# Start of DATA FOR PROCESSING
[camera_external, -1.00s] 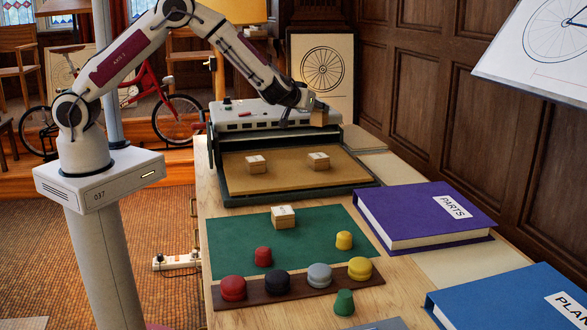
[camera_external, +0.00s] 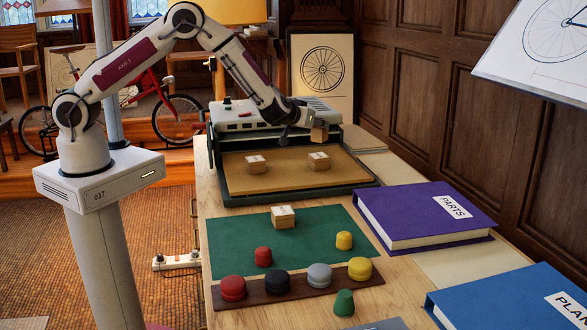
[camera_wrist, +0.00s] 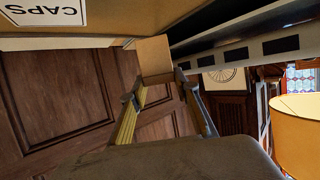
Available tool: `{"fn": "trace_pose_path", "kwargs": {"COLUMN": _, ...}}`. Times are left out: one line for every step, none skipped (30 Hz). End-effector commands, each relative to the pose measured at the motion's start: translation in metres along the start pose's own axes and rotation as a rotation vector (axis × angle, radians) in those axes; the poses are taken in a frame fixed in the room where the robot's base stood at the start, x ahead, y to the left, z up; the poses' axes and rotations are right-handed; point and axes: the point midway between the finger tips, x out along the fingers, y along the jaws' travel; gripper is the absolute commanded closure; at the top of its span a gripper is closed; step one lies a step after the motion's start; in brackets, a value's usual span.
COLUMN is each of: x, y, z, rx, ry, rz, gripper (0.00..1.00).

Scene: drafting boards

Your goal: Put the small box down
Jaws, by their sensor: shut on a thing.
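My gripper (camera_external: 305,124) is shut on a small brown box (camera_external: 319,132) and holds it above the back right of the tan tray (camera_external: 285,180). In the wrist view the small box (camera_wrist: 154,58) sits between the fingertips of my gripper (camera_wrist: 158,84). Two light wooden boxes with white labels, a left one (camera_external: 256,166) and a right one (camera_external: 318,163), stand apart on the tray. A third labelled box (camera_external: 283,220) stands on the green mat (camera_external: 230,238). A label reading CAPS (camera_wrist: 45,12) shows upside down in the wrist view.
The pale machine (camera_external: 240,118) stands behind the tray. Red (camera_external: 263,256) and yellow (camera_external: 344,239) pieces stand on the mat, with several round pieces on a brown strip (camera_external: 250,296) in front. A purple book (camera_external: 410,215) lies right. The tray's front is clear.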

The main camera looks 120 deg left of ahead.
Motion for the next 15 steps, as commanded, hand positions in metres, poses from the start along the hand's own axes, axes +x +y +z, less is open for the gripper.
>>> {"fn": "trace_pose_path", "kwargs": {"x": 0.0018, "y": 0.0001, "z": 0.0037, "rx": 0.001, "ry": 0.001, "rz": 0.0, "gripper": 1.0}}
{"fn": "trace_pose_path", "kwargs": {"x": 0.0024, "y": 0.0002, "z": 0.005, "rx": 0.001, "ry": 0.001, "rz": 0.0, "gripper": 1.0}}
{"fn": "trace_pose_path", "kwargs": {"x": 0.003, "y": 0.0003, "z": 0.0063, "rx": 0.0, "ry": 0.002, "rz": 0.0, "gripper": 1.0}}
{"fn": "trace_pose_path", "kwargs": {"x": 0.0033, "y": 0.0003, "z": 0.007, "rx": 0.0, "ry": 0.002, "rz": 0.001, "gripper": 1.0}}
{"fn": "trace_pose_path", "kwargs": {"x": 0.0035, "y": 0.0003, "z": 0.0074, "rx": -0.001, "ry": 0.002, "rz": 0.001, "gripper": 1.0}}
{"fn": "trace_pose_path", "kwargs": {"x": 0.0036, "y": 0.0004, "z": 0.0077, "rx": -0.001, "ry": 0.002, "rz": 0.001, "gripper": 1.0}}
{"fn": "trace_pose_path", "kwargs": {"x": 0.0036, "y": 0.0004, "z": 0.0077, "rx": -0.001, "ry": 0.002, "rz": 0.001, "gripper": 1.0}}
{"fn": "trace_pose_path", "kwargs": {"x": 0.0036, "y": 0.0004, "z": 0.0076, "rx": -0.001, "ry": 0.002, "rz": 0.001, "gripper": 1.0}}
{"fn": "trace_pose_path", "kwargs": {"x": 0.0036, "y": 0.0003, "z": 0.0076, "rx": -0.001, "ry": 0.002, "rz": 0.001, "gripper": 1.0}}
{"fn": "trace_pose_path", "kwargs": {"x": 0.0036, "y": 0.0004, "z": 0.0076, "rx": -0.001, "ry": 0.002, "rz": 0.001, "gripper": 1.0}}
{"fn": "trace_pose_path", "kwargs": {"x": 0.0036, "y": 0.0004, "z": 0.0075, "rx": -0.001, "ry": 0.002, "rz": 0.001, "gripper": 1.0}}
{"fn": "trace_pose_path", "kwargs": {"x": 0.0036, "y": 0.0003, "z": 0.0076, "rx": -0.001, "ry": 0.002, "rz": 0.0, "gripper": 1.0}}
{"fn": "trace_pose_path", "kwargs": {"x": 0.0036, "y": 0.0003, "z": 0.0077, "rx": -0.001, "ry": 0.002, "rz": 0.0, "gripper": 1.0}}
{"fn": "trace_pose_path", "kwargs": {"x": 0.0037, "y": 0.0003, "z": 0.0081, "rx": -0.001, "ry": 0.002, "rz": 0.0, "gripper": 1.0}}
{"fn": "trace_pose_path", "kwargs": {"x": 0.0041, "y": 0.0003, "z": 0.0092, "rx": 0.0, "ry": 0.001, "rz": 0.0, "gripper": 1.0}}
# End of DATA FOR PROCESSING
# Start of DATA FOR PROCESSING
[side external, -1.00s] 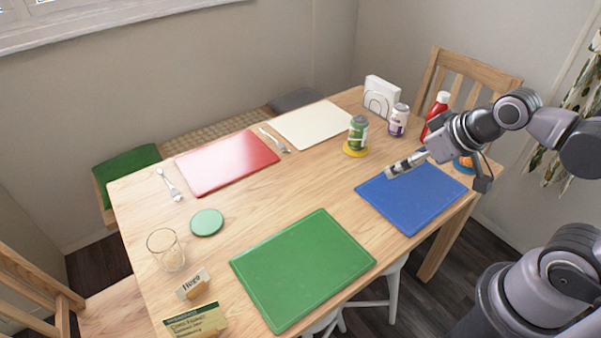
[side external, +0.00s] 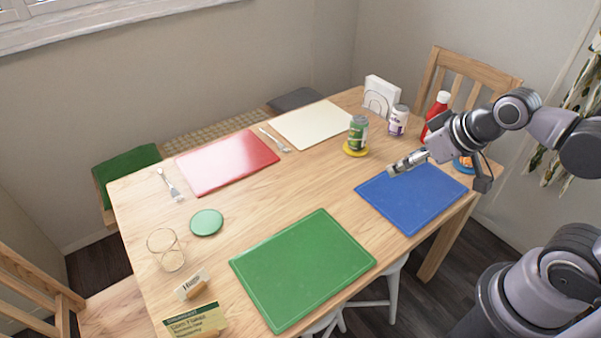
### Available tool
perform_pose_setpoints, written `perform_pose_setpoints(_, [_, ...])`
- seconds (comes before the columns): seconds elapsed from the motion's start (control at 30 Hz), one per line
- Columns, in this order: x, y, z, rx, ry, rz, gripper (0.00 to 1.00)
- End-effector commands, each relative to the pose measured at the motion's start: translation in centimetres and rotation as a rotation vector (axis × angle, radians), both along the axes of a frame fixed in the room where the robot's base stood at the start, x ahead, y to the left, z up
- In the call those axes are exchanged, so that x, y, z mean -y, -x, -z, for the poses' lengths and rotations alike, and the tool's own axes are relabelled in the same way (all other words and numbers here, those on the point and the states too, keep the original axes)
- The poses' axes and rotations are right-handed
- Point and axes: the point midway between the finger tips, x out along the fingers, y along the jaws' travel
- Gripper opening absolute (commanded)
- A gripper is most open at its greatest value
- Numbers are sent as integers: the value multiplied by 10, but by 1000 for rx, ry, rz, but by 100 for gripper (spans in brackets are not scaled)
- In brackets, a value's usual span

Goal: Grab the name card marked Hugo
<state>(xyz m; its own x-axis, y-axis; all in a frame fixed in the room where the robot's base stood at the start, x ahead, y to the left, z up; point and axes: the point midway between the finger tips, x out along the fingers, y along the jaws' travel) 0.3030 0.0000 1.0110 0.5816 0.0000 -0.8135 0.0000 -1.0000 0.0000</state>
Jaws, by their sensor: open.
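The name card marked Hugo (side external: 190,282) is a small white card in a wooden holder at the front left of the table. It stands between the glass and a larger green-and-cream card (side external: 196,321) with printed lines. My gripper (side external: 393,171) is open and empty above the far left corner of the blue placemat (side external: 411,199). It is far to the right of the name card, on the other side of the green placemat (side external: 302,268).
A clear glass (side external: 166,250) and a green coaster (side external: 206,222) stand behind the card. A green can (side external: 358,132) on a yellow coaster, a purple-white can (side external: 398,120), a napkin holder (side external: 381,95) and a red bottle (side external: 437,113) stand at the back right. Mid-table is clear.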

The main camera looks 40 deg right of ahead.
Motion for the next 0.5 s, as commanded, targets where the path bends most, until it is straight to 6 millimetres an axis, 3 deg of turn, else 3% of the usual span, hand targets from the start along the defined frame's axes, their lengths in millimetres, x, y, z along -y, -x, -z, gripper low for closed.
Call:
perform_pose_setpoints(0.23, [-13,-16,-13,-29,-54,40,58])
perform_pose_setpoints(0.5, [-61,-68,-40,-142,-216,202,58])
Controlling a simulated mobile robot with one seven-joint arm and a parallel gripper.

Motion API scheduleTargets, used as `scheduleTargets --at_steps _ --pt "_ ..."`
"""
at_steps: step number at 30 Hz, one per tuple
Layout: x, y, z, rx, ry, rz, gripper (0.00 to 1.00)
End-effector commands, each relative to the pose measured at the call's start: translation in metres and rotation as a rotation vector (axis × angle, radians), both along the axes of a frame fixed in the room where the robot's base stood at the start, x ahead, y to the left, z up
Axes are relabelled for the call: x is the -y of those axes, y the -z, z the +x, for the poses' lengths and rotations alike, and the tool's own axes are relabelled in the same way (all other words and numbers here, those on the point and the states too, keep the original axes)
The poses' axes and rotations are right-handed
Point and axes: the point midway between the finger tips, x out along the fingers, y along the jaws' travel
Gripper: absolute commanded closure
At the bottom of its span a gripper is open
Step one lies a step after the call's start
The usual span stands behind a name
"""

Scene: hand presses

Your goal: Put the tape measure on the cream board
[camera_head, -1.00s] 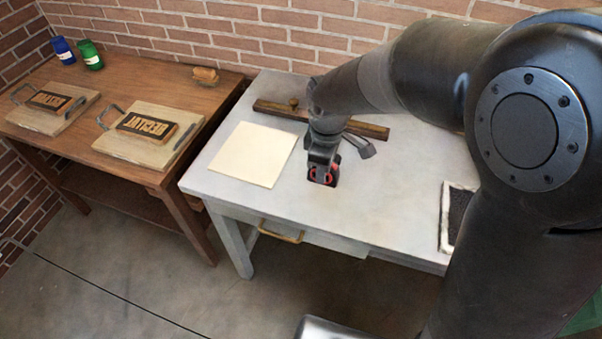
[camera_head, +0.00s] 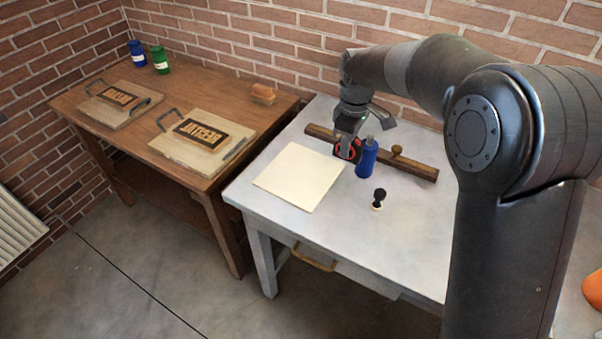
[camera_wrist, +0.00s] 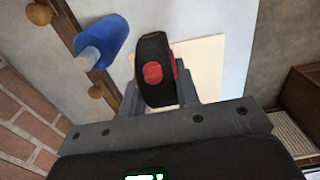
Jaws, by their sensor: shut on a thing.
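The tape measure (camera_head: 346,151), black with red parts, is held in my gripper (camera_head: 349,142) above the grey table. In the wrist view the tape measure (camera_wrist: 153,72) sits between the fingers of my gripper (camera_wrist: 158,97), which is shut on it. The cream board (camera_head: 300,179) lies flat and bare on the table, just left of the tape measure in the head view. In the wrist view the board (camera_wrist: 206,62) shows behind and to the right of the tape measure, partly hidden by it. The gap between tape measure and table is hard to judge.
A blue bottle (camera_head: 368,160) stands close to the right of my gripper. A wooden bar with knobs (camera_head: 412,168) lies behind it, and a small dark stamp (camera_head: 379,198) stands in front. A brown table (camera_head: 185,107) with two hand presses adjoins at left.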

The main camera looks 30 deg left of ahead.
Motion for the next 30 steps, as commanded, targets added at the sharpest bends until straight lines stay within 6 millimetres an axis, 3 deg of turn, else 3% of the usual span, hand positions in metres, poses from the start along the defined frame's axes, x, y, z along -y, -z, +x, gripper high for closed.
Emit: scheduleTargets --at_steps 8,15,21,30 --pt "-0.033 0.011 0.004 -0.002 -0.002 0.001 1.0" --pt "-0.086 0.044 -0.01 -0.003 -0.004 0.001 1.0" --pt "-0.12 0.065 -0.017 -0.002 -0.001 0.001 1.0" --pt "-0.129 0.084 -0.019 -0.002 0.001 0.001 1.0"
# End of DATA FOR PROCESSING
# Start of DATA FOR PROCESSING
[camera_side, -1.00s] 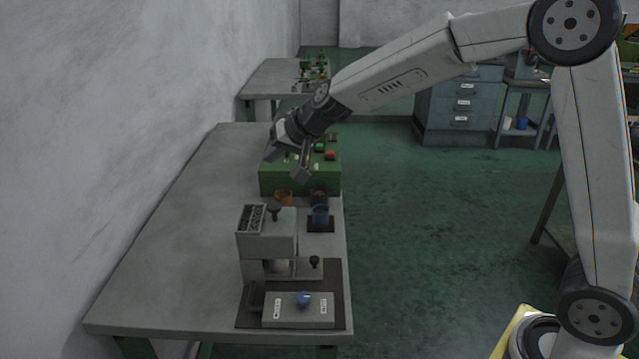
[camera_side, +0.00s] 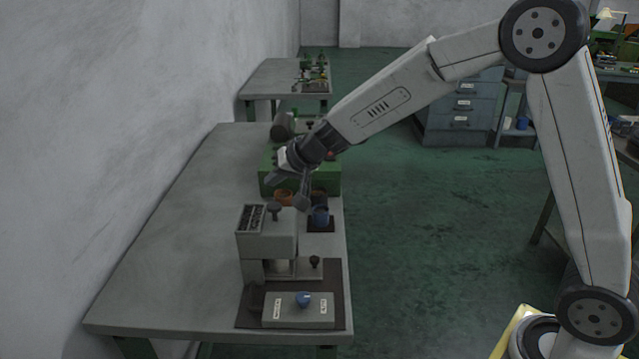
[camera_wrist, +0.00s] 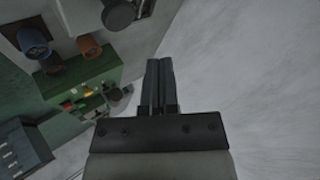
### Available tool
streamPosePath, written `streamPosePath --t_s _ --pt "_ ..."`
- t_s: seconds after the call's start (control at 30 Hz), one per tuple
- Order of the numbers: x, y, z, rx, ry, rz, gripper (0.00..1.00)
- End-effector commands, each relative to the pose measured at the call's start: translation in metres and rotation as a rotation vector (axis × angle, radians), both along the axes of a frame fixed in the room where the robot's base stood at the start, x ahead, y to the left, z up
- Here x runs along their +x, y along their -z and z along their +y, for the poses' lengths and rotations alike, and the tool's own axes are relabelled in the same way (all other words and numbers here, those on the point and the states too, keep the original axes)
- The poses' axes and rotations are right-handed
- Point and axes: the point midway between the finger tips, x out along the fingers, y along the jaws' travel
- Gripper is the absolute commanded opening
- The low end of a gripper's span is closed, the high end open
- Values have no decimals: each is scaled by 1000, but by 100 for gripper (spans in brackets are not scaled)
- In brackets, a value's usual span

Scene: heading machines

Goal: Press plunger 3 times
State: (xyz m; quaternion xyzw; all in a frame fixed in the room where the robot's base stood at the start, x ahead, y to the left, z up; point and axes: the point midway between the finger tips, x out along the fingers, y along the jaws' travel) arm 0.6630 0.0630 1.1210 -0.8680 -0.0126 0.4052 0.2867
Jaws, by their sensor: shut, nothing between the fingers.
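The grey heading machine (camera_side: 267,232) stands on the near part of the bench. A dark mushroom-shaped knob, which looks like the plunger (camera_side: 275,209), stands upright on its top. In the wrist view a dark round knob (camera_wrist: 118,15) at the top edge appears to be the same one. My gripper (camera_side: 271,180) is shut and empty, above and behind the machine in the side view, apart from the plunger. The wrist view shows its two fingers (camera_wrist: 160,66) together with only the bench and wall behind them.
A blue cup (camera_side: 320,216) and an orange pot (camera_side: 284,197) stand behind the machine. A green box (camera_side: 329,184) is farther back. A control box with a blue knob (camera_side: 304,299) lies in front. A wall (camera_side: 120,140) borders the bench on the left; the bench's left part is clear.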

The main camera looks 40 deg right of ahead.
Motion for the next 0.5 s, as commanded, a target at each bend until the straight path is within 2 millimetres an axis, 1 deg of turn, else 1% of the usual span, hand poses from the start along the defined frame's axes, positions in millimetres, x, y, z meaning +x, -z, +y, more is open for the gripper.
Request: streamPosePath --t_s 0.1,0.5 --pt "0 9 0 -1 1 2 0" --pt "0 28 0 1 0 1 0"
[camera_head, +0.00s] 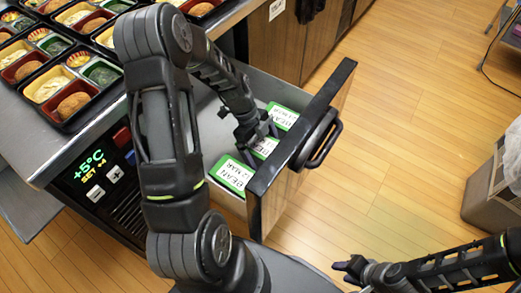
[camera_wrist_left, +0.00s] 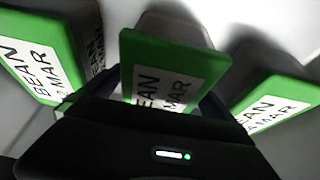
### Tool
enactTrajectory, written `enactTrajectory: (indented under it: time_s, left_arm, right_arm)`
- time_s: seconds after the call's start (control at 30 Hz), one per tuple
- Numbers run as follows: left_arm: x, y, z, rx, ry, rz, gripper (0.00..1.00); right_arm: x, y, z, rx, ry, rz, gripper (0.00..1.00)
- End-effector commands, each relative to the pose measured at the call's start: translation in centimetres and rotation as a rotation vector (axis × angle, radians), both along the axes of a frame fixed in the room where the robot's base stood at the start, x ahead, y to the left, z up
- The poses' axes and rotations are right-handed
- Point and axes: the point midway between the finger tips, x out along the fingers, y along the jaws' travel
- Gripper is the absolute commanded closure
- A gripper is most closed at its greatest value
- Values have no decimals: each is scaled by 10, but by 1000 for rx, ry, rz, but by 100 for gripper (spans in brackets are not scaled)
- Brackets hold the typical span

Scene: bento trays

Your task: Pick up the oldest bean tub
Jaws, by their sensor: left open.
# End of DATA FOR PROCESSING
# [TASK GOAL]
Show every line from the entries above in which the word "written" appears.

# [FINISHED ANSWER]
perform_pose_setpoints, written `perform_pose_setpoints(_, [_, ...])`
streamPosePath, written `streamPosePath --t_s _ --pt "_ ..."`
enactTrajectory, written `enactTrajectory: (indented under it: time_s, left_arm, right_arm)`

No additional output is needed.